Esta visita à capital dos EUA, anunciada em cima da hora, como sempre, coincide com uma das mais severas sucessões de ataques russos a Kiev, seja através de uma avassalador ataque cibernético, que deixou o país quase sem comunicações móveis, incluindo os seus sistemas de alerta de ataque a"wereo, além de danos severos noutros sectores dependentes da internet e das telecomunicações, seja através de uma vaga de misseis e drones apontados às infra-estruturas eléctricas ucranianas.
Ainda assim, apesar das más notícias, Zelensky voltou a ouvir palavras simpáticas do seu anfitrião, mas sem que lhe tenha sido entregue mais que um "bónus" pela presença de escassos 200 milhões USD, uma verba quase irrisória quando comparada com as tranches anteriores, que ultrapassavam, por norma, os mil milhões USD, em ciclos mais curtos que as que actualmente são anunciadas e, especialmente, quando comparada com os 61 mil milhões USD que compõem o pacote enviado por Biden para aprovação pelo Congresso e que está atolado na irredutibilidade republicana.
E não deverá haver alterações a este ritmo de envio de apoio para Kiev pelo menos até Fevereiro, se for conseguido um entendimento entre democratas e republicanos, estando estes com uma posição sólida de não aprovar qualquer novos apoios financeiros se a Administração Democrata não ceder na questão do fecho da fronteira com o México e aprovar medidas draconianas de combate à imigração, além de outras medidas no contexto da segurança interna, a "prioridade das prioridades" da oposição do partido de Donald Trump.
Mesmo que o Presidente Biden tenha recorrido ao imaginário mais básico de medo do papão russo, afirmando que se os republicanos não aprovarem o apoio à Ucrânia, "estarão a dar o melhor presente de Natal que (o Presidente russo, Vladimir) Putin poderia receber".
Putin que está, segundo o porta-voz do Kremlin, Dmitri Peskov, "muito atento" ao que se está a passar por estes dias em Washington, sublinhando que nenhum dinheiro, por mais que seja, vai fazer qualquer diferença na guerra em curso na Ucrânia, como, sublinhou, não fez diferença o que já foi enviado - mais de 120 mil milhões, segundo várias fontes - para Kiev, desde que o conflito começou, em 24 de Fevereiro de 2022.

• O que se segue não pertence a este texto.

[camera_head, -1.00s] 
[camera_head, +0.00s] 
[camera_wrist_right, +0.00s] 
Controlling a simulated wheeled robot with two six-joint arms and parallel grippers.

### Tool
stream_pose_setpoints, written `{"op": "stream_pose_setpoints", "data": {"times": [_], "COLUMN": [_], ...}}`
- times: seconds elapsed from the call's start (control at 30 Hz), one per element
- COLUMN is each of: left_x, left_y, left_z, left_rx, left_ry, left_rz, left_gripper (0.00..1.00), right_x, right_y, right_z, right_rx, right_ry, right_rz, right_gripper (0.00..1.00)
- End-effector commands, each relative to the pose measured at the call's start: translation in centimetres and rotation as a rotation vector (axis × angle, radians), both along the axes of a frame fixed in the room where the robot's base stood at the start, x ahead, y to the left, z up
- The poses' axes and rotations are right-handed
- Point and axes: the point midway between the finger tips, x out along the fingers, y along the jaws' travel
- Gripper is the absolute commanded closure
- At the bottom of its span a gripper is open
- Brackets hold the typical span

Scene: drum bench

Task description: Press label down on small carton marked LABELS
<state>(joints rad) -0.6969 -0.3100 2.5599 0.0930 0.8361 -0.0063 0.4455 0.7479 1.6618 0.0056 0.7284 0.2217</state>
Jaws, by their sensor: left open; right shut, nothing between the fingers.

Também na Europa, o apoio a Kiev está a esfumar-se, apesar de, tal como a Administração Biden, os lideres europeus repitam as promessas de apoio robusto ao esforço de guerra ucraniano, sem que isso tenha uma relação directa com a realidade, visto que os aliados europeus e membros da NATO têm admitido incapacidade para manter o apoio massivo que se verificou no primeiro e no início do segundo ano de guerra, mesmo nas questões mais simples, como as munições de artilharia para as armas ocidentais oferecidas, como os carros de combate e os "canhões" de 155 mm.

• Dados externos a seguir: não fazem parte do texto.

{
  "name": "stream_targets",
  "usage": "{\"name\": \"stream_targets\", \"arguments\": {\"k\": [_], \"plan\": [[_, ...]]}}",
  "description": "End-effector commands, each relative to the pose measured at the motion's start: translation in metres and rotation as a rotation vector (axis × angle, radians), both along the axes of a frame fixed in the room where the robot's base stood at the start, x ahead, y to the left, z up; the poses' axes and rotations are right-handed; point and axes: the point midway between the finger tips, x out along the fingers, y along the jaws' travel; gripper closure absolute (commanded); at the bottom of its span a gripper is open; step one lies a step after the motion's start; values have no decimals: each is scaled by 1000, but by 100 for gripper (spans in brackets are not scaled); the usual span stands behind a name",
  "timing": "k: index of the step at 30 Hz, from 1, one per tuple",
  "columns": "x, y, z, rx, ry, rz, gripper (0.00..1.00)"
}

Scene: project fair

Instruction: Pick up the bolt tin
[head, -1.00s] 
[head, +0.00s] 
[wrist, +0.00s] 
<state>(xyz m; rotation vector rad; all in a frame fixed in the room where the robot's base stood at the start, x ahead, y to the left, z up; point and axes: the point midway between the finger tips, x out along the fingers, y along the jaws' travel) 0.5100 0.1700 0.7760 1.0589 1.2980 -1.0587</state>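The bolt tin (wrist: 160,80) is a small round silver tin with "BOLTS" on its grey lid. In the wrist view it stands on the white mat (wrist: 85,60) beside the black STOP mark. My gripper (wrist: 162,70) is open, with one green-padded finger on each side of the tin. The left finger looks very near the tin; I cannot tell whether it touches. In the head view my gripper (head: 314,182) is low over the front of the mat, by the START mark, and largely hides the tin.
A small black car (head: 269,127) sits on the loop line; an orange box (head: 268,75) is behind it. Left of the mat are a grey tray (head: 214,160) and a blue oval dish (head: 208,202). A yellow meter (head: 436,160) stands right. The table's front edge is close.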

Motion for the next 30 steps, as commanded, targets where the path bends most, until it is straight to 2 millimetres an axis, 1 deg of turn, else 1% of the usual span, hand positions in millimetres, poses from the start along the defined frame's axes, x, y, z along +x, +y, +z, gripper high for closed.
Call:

Isto, quando as fontes russas e ocidentais mais próximas da linha da frente começam a coincidir na ideia de que a Rússia é quem está actualmente na ofensiva e com ganhos substantivos de territórios, especialmente nas zonas de maior atrição, como Avdiivka, Bakhmut, Novopokrovka, Robotyne ou Kharkiv.
Também o número muito elevado de baixas, de um e outro lado, embora não seja possível aceitar como válidos os números divulgados tanto em Kiev como em Moscovo, mas com maior dificuldade de reposição nas fileiras da linha da frente por parte do lado ucraniano, está a gerar incómodo em Kiev, quando cresce a recusa de alistamento, levando Zelensky a fazer aprovar legislação para alargar a idade de recrutamento no âmbito da lei marcial, estando já esse a ser feito nas escolas secundárias.
Ao mesmo tempo, sendo esta informação igualmente veiculada por analistas e media ocidentais, são cada vez mais sonoras as informações de um ambiente de golpe de Estado militar em Kiev devido à diferença de opiniões sobre a condução da guerra entre o Presidente Zelensky e o seu círculo mais próximo, e o general Valeri Zaluzhny, o CEMGFA ucraniano.
Em Moscovo, onde os problemas não são muito diferentes, embora menos sonoros, para já, o ambiente é de campanha eleitoral para as eleições Presidenciais de Março de 2024, nas quais Vladimir Putin sairá vencedor sem grande dificuldade, até porque o seu mais férreo opositor, Alexey Navalny, está detido no contexto de processos judiciais considerados ilegítimos por várias organizações internacionais.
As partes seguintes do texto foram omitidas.